Data records -
::::

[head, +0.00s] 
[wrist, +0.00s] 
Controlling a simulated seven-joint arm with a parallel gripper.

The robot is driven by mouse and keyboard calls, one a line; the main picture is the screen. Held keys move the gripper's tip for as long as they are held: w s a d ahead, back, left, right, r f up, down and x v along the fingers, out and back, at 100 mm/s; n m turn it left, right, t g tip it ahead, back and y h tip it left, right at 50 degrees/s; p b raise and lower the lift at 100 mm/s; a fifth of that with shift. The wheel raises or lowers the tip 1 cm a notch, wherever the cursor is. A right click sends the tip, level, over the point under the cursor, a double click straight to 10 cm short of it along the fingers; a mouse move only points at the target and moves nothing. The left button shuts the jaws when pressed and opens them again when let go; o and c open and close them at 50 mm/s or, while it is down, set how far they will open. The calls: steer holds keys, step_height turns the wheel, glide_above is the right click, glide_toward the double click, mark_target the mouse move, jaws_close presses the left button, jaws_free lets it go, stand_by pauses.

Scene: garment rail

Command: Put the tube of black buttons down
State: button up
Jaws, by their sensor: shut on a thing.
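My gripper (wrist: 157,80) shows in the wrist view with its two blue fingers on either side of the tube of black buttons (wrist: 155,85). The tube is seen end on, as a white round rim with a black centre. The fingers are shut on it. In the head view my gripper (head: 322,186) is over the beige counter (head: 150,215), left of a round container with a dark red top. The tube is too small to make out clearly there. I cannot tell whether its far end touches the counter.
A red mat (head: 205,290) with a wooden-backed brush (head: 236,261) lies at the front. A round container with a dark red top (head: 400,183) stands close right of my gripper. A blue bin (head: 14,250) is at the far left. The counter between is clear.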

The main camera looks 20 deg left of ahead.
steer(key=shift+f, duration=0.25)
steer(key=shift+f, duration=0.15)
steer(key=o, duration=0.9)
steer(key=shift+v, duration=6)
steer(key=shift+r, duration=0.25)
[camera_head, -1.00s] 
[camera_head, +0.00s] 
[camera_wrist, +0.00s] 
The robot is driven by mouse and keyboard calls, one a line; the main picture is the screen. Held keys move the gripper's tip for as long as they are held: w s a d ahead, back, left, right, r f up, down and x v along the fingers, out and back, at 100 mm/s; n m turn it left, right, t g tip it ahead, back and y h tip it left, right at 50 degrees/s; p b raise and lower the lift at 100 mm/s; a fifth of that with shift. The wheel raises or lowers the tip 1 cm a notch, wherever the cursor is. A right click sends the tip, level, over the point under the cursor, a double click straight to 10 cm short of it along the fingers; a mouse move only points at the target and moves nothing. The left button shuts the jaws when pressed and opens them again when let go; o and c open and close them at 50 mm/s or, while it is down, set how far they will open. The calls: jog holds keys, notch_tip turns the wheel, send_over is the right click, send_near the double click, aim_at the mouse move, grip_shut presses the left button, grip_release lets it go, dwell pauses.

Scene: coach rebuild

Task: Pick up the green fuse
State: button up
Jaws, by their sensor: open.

::::

Request -
Pick out and copy every line that contains the word "Scene".

Response to this exercise -
Scene: garment rail
Scene: coach rebuild

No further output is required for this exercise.